As a result of TARS’ internal development within Tencent, the project was donated to the Linux Foundation in June 2018. To date, the scale of TARS microservices deployments has reached one million, using the industry-standard DevOps philosophy and Tencent’s service approach.
Tencent has been working with ARM over the last year to port TARS microservices to the ARM architecture fully, and the first two ARM-based deployments will focus on AR/VR and autonomous vehicle use cases for internal Tencent use. These solutions represent a market opportunity to scale TARS beyond traditional applications for next-generation applications, thus meeting the demands of many more enterprises and individual users.
From a systems architecture perspective, the TARS microservices blueprint consists of four primary layers:
- Hardware Layer: TARS runs on top of widely available community hardware, with extensive support for servers based on multiple architectures, including ARM Neoverse platforms.
- IaaS Layer: TARS can be deployed in virtual environments as well. Virtual Machine, Containers, as well as other IaaS mainstream software platforms (such as OpenStack, Kubernetes, et al.), are also supported.

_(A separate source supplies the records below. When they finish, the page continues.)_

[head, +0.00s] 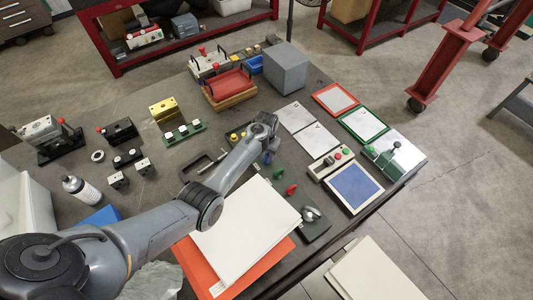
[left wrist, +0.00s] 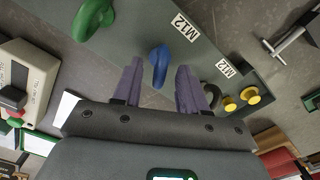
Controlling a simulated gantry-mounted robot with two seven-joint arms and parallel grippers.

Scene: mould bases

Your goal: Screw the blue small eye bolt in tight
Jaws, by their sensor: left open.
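The blue small eye bolt (left wrist: 159,65) stands on a dark grey plate (left wrist: 228,42) with M12 labels. It also shows in the head view (head: 267,158), just below my left wrist. My left gripper (left wrist: 160,78) is open, with one purple-grey finger on each side of the blue eye bolt's ring in the left wrist view. I cannot tell whether the fingers touch it. The bolt's thread and seat are hidden. A green eye bolt (left wrist: 92,18) stands beside it, and a red eye bolt (head: 291,189) is further along. My right gripper is not in view.
A grey eye bolt (head: 310,214) sits near the plate's front end. Yellow knobs (left wrist: 250,95) are close to my left gripper. White sheets on an orange board (head: 244,228) lie under my left arm. A button box (head: 331,162) and blue panel (head: 354,188) are at right.

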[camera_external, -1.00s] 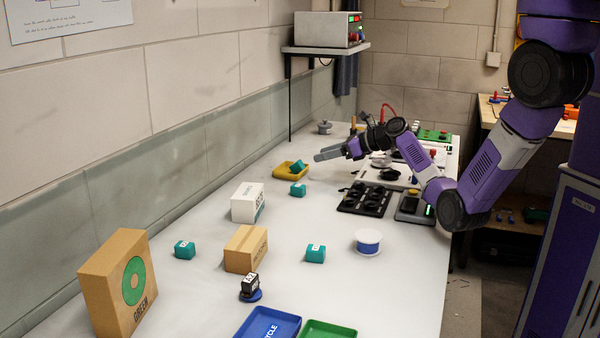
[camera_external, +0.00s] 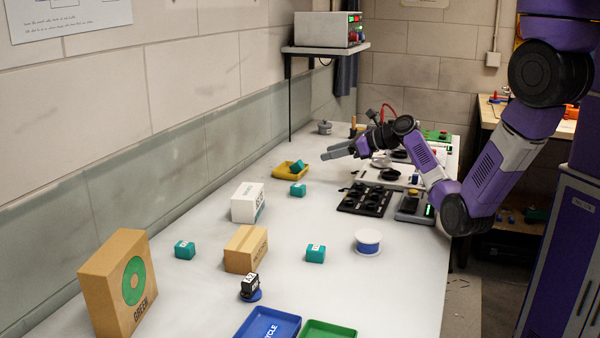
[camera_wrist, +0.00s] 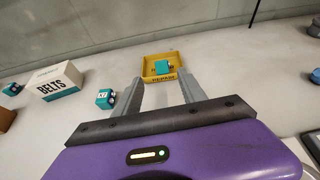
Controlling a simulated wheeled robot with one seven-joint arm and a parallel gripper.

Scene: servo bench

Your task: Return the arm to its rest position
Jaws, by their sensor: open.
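My gripper (camera_external: 337,152) is above the bench, its fingers pointing left toward the yellow tray. In the wrist view the two fingers of my gripper (camera_wrist: 164,87) are spread apart with nothing between them. My purple arm reaches in from the right, bent at the elbow over the bench's right edge. The yellow tray (camera_wrist: 176,53) lies beyond the fingertips and holds a teal block (camera_wrist: 162,67); the tray (camera_external: 284,173) and block (camera_external: 297,166) also show in the external view. Another teal block (camera_wrist: 105,98) is on the bench left of the fingers.
A white belts box (camera_external: 246,203), a brown box (camera_external: 246,249) and a white-blue spool (camera_external: 368,242) stand nearer. A wall shelf (camera_external: 325,48) overhangs the back left.

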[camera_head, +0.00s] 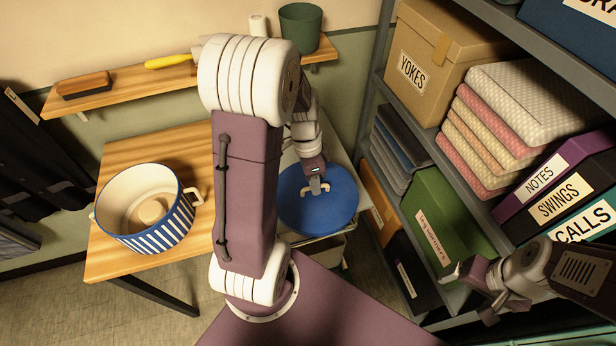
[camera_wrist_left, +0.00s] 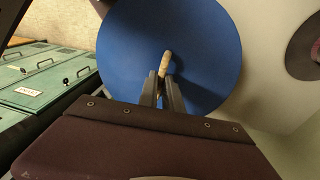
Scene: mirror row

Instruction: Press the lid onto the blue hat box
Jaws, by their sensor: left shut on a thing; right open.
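A round, flat blue lid (camera_head: 341,202) with a tan wooden handle is in the middle of the head view. My left gripper (camera_head: 315,186) is shut on the handle, with the lid below it. The left wrist view shows the lid (camera_wrist_left: 205,70) and the handle (camera_wrist_left: 167,63) at my fingertips. A round blue-and-white striped container (camera_head: 158,236), open at the top with a tan handle at its side, stands on the wooden table at left. I cannot tell whether a box is under the lid. My right gripper (camera_head: 470,292) is open and empty at lower right.
The wooden table (camera_head: 125,158) has bare top around the striped container. A wall shelf (camera_head: 105,95) holds a brush and a dark green pot (camera_head: 300,27).

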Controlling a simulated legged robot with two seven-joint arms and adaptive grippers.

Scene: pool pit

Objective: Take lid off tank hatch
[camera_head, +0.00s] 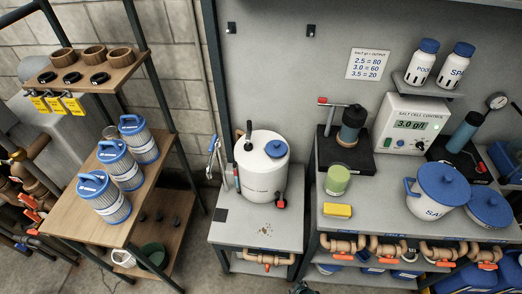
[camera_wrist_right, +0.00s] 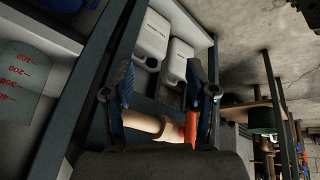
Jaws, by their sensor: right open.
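A white cylindrical tank (camera_head: 258,176) stands on the grey bench in the middle of the head view. A round blue lid (camera_head: 277,149) sits on the right part of its top, over the hatch. A dark fitting rises from the top left of the tank. My right gripper (camera_wrist_right: 160,88) shows in the right wrist view with its two fingers spread and nothing held between them. It is below and away from the tank, near a tan pipe (camera_wrist_right: 150,124) with an orange handle. My left gripper is in neither view.
Blue filter cartridges (camera_head: 105,198) stand on the left shelf. Pipes with orange valves run below the right bench. The bench front before the tank is mostly clear.

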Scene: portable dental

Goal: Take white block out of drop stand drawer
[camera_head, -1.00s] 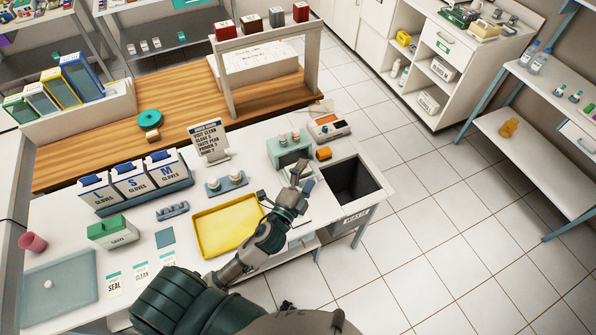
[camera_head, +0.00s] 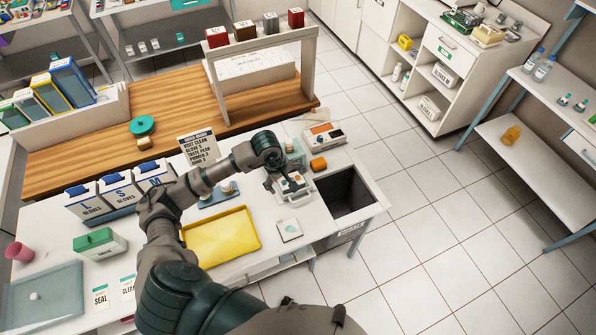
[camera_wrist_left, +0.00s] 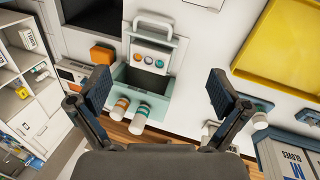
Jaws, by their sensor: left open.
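The drop stand is a small teal box (camera_head: 293,153) near the back right of the white table. In the left wrist view, two bottles (camera_wrist_left: 130,107) with orange and teal bands stand on it. Its drawer is pulled out, with a light handle (camera_wrist_left: 150,24) at its front. A white block (camera_wrist_left: 150,57) with several coloured round spots lies in the drawer; in the head view it is partly hidden by my gripper. My left gripper (camera_head: 282,178) is open and empty above the drawer, its fingers (camera_wrist_left: 160,82) wide apart on either side of the stand. My right gripper is not in view.
A yellow tray (camera_head: 221,236) lies left of the stand. A small white pad with a teal spot (camera_head: 289,230) lies in front. An open dark bin (camera_head: 346,193) and an orange block (camera_head: 318,164) are to the right. Glove boxes (camera_head: 117,190) stand at the left.

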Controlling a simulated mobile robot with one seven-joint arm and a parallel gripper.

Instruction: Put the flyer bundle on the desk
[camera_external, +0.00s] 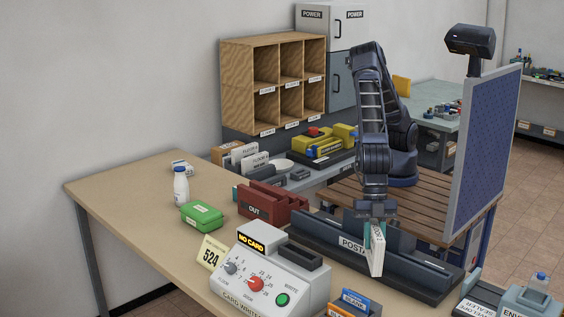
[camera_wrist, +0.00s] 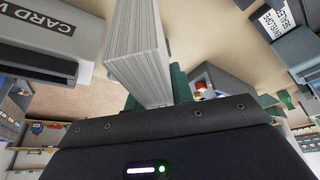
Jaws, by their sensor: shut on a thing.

- PaaS Layer: TARS can be deployed as the microservice framework for a Platform as a Service blueprint. TARS can provide high-performance RPC calls, deploy microservices in larger scale-out scenarios efficiently, and supply easy-to-understand service monitoring features.
- SaaS Layer: TARS can be used as components within an application deployed as Software as a Service, depending on individual use cases.
From a network architecture perspective, the TARS microservices blueprint can be deployed in both 4G and 5G networks. Two key points to note:
Data offload to edge MEC platforms. Data offload policy is configurable based on different applications.
Edges can communicate with other edges as well as remote data centers. In some use cases, the volume of data processed on a single edge cannot address an application’s unique requirements — in which case, data can be collected from different edges to determine a “conclusion” for the application.
Conclusion
TARS can quickly build systems and automatically generate code, taking into account ease of use and high performance. At the same time, TARS supports multiple programming languages, including C++, Golang, Java, Node.js, PHP, and Python. TARS can help developers and enterprises to quickly build their own stable and reliable distributed applications in a microservices manner, in order to focus on business logic to effectively improve operational efficiency.